The first step to a positive reception from locals is showing positivity & openess. In stressful and confusing situations, don’t forget that locals who don’t know English can be just as stressed & confused as you are. Sometimes all you need is a smile and some patience and the problem will soon solve itself. 

Brush Up on Some Vocabulary 

In many languages, the 100 most used words make up about 50% of conversation so if you’re up for a challenge try to memorise those words and your trip will be miles easier if you don’t know the local language.

If you don’t have the time for this, there are a few words and phrases that will really help you out in a foreign country. Learn how to say:

  • Hello, please, thank you, yes, no, excuse me/sorry, goodbye
  • Numbers (For making purchases, finding addresess etc.)
  • Common Foods (Water, Bread, Spicy, Noodles, Rice, Chicken, Vegetable, Vegetarian for example)
  • Any allergies or intolerances you have

Knowing just a few words is incredibly helpful and can also gain you some brownie points with locals. Just a little effort goes a long way.

Invest in Local Language Classes

If you’re on a longer term trip, taking local language classes will prepare you for local life. In most places popular with backpackers & travellers, locals offer various types of affordable local language classes. Whether you want a basic group classes in India or one-on-one intensive coaching in Thailand – there’s ways you can learn the language while investing in local people.

Utilise Non-Verbal Cues

Sometimes you’ll need to rely on some good old-fashioned pointing & miming! Don’t be shy if you’re really stuck with finding the words. Clarify directions with clear arm movements, mime the cooking of the dish you’re looking for – most locals will quickly catch on that there’s a language barrier! Carry a small notebook & pen; you can ask locals to draw you directions or translate via sketch.

Use Technology to Overcome Language Barriers

There’s tons of apps available for on-the-fly translations. If you won’t have mobile data, find apps that work offline or prepare by downloading necessary offline data.

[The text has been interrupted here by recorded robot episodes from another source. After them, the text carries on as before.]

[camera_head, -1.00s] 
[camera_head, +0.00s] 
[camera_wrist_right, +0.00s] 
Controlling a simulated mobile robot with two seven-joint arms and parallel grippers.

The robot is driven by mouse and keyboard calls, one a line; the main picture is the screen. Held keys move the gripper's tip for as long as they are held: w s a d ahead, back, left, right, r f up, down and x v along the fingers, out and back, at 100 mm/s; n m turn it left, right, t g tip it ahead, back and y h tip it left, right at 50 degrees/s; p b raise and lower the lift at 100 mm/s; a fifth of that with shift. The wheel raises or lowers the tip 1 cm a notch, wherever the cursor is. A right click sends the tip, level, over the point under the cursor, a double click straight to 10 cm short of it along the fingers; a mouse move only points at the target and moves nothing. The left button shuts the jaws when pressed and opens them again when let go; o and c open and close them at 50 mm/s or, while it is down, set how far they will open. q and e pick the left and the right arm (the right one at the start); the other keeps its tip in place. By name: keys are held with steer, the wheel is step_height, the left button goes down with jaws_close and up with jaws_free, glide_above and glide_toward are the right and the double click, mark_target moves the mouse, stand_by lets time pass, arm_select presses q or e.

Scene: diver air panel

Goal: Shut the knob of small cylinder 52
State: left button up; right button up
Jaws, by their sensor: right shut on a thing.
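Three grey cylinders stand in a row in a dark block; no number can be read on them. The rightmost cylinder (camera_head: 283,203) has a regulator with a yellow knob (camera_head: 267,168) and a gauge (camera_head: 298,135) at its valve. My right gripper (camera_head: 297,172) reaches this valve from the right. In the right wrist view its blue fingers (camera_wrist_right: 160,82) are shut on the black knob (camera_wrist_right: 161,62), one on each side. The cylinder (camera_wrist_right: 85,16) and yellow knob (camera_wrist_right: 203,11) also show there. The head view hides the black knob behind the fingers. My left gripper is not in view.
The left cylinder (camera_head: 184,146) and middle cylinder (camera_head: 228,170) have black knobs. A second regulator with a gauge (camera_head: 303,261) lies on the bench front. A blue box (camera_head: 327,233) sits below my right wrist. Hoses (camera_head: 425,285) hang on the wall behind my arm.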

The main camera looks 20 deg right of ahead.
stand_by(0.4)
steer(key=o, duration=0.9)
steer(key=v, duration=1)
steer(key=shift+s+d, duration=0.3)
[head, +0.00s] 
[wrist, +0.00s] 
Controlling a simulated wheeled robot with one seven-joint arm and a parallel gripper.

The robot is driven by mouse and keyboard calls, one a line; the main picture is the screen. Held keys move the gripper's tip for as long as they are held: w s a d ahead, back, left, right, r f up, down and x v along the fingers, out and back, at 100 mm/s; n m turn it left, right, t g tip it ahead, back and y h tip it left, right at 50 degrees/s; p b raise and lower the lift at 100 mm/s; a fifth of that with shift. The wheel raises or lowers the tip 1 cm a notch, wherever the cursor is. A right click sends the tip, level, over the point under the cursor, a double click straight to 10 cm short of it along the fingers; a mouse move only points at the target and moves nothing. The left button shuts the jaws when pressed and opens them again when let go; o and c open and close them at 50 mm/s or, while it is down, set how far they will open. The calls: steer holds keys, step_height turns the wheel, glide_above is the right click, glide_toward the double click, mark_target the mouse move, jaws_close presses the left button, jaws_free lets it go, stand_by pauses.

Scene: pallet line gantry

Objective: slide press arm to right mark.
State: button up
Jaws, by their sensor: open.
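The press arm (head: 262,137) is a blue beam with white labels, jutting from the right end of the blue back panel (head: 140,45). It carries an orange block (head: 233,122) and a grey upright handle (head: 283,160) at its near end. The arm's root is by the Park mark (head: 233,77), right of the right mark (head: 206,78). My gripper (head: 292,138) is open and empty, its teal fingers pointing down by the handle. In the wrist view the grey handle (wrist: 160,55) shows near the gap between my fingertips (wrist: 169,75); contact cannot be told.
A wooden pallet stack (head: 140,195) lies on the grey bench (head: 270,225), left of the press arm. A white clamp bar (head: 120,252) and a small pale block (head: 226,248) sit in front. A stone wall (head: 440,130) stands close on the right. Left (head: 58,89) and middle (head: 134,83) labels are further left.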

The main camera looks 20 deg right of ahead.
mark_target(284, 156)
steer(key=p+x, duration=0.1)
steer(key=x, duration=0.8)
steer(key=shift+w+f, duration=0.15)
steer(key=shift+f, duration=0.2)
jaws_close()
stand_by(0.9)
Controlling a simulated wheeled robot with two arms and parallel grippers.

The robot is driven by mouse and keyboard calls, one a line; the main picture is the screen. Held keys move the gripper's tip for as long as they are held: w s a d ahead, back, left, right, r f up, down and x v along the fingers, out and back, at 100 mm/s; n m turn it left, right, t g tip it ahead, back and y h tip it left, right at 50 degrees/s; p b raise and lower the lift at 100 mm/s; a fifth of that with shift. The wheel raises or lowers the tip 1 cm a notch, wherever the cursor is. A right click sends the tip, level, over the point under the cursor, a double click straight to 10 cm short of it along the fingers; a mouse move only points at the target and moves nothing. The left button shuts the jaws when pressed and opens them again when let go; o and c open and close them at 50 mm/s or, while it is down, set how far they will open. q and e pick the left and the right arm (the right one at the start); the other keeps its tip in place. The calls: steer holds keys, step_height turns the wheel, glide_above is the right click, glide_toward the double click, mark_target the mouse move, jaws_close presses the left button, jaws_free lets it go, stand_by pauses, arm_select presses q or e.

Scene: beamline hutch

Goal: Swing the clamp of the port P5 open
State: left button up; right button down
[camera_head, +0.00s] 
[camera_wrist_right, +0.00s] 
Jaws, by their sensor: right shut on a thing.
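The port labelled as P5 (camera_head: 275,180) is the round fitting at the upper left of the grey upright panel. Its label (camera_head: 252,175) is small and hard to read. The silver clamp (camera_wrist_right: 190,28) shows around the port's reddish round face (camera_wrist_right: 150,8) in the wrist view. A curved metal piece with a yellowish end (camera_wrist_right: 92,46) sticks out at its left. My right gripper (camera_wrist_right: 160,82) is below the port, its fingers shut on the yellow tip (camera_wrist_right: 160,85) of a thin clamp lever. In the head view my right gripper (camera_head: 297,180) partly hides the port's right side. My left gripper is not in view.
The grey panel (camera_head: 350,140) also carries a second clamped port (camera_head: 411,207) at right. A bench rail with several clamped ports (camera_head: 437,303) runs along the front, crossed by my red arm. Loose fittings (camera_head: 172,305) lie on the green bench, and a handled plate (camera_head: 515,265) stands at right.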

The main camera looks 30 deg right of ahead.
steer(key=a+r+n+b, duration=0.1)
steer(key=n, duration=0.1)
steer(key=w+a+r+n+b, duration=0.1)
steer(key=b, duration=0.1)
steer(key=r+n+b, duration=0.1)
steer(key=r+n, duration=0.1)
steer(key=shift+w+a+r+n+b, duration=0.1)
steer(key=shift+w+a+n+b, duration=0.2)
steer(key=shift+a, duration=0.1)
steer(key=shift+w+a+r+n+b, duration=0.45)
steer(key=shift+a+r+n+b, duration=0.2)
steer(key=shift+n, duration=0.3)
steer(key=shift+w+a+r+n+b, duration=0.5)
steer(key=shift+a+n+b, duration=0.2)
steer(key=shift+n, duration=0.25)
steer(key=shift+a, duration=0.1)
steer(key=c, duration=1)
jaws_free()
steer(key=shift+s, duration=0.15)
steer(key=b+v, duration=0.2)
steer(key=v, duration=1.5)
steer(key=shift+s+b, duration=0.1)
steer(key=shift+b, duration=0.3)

Some can translate writing using your camera, great for reading signs/menus/directions.

Woman using smartphone

Learn About Local Customs 

Different countries not only have different verbal language but also different body language. The Indian head wobble, for example, is a positive gesture often meaning ‘welcome’ ‘yes’ ‘no problem’ but at to an unexperienced traveller it can be interpreted as a negative shaking of the head. Another custom that is quite strictly adhered to in many countries is the removal of shoes before entering a building or religious area. 

Make sure you familiarise yourself with local ‘Do’s and Don’ts’ of the country you are headed to. Ensure you aren’t doing anything rude or offensive and hopefully you’ll save yourself from some tense situations!